▼▼▼

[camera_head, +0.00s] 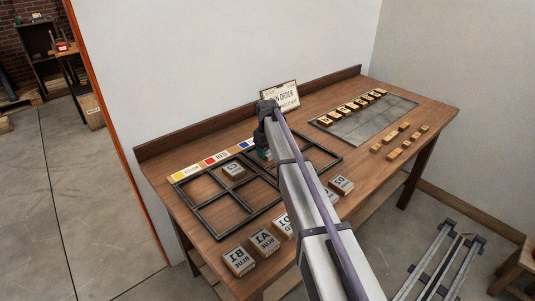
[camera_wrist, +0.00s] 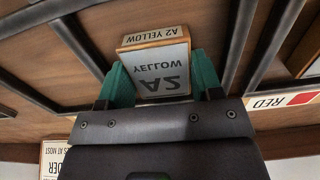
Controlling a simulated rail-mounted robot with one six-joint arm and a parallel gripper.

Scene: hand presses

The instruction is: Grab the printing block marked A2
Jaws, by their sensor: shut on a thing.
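The printing block marked A2 YELLOW (camera_wrist: 160,65) is pale grey on top with a wooden side and its own A2 YELLOW label. In the wrist view it sits between the two teal fingers of my gripper (camera_wrist: 160,84), which is shut on it. In the head view my gripper (camera_head: 264,153) is over the back part of the dark divided frame (camera_head: 223,196), and my arm hides most of it and the block. I cannot tell how high the block is above the table.
Blocks marked 1B (camera_head: 238,262) and 1A (camera_head: 264,242) stand at the table's front edge, with others partly behind my arm. Another block (camera_head: 233,171) sits in a frame compartment. A sign (camera_head: 282,96) stands at the back. A grey plate (camera_head: 367,122) with small wooden pieces lies right.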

▲▲▲

Written problem.
The first line to be transcribed is the one containing "Controlling a simulated", and the last is the one containing "The instruction is: Grab". Transcribe exactly those lines and nothing else.

Exercise answer.
Controlling a simulated rail-mounted robot with one six-joint arm and a parallel gripper.

Scene: hand presses

The instruction is: Grab the printing block marked A2

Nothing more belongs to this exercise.